Naumburg - Ihr letztes Spiel vor dem aktuellen Lockdown bestritten die Handballmänner von Drittliga-Aufsteiger HC Burgenland am 1. November bei den Mecklenburger Stieren in Schwerin. Mit 31:35 ging diese Partie für die Gäste verloren. Das HCB-Team steht mit 3:7 Punkten auf Rang elf in der Nord-Ost-Staffel. Der Re-Start des Meisterschaftsbetriebs steht in den Sternen. Mit dem Coach der Burgenländer, Steffen Baumgart, sprach unser Redakteur Torsten Kühl.
Erklären Sie uns bitte mal die aktuelle Situation beim HCB: Wird derzeit trainiert und - wenn ja - in welchem Umfang?

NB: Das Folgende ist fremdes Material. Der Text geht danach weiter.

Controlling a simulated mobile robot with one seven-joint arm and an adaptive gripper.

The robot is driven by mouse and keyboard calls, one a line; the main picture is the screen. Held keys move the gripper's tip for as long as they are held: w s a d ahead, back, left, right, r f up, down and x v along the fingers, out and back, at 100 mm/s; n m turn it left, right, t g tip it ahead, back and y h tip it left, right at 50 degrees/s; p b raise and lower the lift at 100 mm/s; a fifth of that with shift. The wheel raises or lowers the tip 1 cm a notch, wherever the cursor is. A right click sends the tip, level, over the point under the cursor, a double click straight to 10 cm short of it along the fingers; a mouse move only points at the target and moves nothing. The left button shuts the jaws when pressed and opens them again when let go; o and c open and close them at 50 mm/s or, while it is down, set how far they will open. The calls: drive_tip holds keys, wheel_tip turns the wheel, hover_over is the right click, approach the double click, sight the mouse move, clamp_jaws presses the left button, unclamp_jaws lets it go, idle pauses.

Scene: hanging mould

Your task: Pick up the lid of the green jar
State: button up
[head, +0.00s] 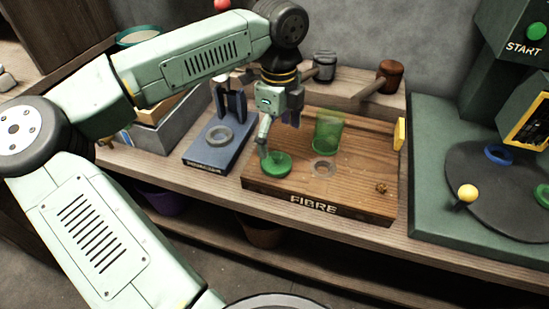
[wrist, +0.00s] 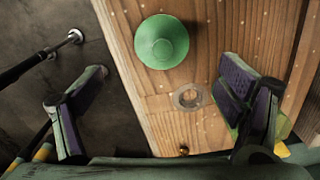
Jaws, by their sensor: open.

Steffen Baumgart: Wir trainieren weiterhin - so wie uns das von der Landesregierung erlaubt worden ist - in zwei Gruppen mit jeweils sieben Spielern und einem Coach in der Sporthalle in Plotha. Unsere in Leipzig wohnenden Akteure haben wir in die eine Gruppe gepackt, in der anderen sind diejenigen, die hier in der Region zu Hause sind, sowie Marcel Popa. Wir versuchen, dass jede Gruppe zweimal pro Woche trainiert. Die eine oder andere Einheit musste allerdings schon ausfallen. Und wir hatten bei einem Training auch schon Besuch von der Polizei, die zu acht in Vollmontur angerückt war.
Und warum?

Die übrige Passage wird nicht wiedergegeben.